WORK TO COMPLETE: Copy every line that contains the string "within" from the entries below.
start RECORDS TO PROCESS
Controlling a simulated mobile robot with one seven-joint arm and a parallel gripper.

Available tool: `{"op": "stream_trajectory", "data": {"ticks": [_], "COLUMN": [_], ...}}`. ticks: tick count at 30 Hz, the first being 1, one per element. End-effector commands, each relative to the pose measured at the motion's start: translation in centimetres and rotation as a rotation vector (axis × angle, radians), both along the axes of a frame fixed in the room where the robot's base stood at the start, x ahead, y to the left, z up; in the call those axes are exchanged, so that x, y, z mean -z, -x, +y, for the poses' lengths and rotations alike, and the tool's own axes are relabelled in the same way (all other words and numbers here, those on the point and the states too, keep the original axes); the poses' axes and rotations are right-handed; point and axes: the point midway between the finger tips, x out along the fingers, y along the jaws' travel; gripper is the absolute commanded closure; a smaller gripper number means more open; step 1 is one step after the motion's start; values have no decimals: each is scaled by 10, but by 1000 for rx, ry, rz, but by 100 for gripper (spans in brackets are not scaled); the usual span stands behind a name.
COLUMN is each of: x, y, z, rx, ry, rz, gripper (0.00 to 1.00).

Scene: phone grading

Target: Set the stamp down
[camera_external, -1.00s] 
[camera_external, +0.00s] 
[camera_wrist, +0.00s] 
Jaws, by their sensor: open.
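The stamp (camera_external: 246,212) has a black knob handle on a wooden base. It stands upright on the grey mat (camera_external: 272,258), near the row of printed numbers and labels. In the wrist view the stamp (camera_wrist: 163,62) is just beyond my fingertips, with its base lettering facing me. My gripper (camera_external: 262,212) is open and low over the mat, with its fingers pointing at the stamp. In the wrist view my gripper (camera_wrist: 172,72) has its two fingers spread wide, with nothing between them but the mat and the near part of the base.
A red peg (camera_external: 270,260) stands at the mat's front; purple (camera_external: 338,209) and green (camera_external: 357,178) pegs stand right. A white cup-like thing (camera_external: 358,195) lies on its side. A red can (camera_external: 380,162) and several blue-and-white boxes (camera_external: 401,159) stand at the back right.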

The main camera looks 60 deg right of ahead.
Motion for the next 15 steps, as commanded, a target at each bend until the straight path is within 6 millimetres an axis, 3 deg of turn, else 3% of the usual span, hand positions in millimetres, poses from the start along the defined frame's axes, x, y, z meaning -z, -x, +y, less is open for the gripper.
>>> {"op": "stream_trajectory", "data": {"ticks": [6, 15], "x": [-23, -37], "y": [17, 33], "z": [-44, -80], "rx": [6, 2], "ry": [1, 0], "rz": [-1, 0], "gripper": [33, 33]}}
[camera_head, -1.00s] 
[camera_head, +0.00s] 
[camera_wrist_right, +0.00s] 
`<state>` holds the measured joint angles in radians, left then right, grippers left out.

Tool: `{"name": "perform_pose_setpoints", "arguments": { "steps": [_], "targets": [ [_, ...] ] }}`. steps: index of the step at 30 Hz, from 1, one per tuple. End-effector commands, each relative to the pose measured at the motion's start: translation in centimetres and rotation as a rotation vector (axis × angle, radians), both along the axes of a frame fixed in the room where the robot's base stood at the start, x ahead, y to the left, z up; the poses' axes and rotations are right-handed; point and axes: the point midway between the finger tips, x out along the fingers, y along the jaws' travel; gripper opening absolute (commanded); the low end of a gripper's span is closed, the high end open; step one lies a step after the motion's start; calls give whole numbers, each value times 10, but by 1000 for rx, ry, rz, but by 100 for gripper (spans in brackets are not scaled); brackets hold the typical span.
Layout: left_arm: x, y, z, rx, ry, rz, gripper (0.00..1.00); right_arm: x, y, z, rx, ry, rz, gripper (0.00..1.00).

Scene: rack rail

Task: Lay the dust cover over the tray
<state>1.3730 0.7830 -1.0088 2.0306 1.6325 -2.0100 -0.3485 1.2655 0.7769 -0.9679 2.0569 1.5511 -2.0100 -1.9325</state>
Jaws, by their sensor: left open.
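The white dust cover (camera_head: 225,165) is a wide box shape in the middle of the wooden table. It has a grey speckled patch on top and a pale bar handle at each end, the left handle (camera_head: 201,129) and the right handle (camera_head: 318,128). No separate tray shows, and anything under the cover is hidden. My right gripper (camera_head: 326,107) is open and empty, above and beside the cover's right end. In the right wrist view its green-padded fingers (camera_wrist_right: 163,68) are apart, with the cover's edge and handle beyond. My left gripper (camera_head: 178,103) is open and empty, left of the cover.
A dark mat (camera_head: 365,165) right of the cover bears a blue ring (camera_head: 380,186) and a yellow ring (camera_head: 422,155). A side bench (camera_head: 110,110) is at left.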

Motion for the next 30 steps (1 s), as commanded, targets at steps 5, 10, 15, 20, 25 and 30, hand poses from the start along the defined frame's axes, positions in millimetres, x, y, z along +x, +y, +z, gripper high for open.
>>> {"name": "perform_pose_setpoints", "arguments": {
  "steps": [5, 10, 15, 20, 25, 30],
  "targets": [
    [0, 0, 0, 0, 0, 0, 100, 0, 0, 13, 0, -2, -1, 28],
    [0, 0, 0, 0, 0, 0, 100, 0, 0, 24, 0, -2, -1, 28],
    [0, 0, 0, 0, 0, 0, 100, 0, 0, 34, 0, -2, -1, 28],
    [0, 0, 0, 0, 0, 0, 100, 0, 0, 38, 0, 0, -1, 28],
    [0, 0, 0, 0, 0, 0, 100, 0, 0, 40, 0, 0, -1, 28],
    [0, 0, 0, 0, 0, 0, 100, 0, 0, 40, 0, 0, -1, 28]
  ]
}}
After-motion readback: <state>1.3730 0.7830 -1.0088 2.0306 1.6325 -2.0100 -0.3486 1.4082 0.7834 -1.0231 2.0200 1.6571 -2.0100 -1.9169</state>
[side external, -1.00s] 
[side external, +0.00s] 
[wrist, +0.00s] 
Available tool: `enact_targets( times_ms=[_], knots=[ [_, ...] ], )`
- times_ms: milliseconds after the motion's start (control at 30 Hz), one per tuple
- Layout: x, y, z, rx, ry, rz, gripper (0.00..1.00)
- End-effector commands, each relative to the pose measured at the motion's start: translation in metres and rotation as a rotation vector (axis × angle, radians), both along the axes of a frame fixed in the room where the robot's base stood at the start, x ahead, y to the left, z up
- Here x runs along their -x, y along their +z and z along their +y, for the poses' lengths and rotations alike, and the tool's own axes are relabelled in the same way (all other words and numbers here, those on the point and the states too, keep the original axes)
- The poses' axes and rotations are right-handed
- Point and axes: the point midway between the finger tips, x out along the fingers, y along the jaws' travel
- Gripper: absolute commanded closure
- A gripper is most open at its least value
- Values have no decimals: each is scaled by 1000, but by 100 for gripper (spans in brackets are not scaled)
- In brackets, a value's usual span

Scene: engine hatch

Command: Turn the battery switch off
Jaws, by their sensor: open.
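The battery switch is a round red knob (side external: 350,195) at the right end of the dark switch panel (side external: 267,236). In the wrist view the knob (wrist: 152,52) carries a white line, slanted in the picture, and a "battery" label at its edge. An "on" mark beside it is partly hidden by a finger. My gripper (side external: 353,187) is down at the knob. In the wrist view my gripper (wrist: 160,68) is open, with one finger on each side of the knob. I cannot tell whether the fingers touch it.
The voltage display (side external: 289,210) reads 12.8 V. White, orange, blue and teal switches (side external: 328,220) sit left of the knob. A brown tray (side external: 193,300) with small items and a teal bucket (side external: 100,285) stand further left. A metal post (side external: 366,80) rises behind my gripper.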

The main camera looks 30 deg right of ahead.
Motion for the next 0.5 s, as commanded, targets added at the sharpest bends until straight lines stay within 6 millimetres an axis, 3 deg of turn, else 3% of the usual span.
end RECORDS TO PROCESS
EXERCISE SOLUTION:
Motion for the next 15 steps, as commanded, a target at each bend until the straight path is within 6 millimetres an axis, 3 deg of turn, else 3% of the usual span, hand positions in millimetres, poses from the start along the defined frame's axes, x, y, z meaning -z, -x, +y, less is open for the gripper.
Motion for the next 0.5 s, as commanded, targets added at the sharpest bends until straight lines stay within 6 millimetres an axis, 3 deg of turn, else 3% of the usual span.

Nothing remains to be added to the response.